══ Dataset excerpt
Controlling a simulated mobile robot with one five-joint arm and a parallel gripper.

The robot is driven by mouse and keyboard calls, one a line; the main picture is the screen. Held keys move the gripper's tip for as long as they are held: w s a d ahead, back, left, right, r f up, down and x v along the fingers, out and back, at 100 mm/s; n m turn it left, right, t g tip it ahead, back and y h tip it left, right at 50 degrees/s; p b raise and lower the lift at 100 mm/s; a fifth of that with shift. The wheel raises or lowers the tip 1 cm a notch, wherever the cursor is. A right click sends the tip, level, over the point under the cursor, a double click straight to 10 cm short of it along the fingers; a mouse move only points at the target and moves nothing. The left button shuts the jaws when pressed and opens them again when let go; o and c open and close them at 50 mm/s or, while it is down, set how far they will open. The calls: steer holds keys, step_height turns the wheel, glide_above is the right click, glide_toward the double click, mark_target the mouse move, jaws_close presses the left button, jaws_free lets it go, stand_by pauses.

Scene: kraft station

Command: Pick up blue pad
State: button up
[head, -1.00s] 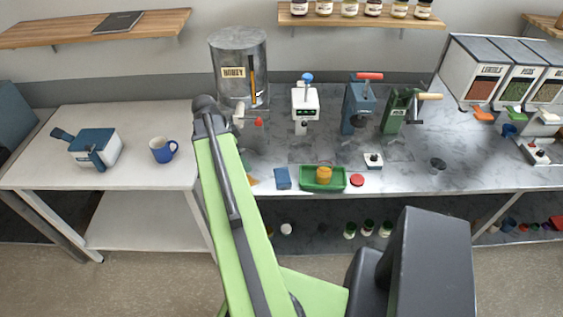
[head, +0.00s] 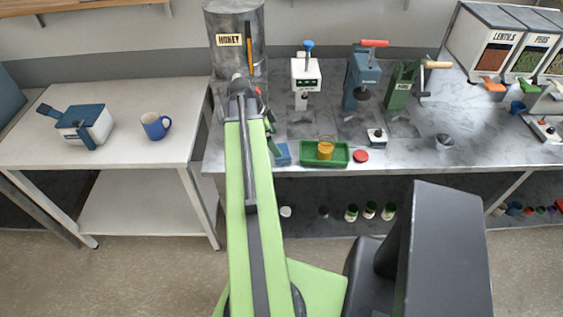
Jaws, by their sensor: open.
════
■ Task to carry out:
Reproduce the listing above exactly, excluding all pictures.

■ Reply to the exercise:
Controlling a simulated mobile robot with one five-joint arm and a parallel gripper.

The robot is driven by mouse and keyboard calls, one a line; the main picture is the screen. Held keys move the gripper's tip for as long as they are held: w s a d ahead, back, left, right, r f up, down and x v along the fingers, out and back, at 100 mm/s; n m turn it left, right, t g tip it ahead, back and y h tip it left, right at 50 degrees/s; p b raise and lower the lift at 100 mm/s; a fifth of that with shift. The wheel raises or lowers the tip 1 cm a notch, wherever the cursor is. A right click sends the tip, level, over the point under the cursor, a double click straight to 10 cm short of it along the fingers; a mouse move only points at the target and moves nothing. The left button shuts the jaws when pressed and opens them again when let go; o and c open and close them at 50 mm/s or, while it is down, set how far they will open. The calls: steer holds keys, step_height turns the wheel, glide_above is the right click, glide_toward the double click, mark_target the mouse move, jaws_close presses the left button, jaws_free lets it go, stand_by pauses.

Scene: kraft station

Command: Pick up blue pad
State: button up
[head, -1.00s] 
[head, +0.00s] 
Jaws, by their sensor: open.

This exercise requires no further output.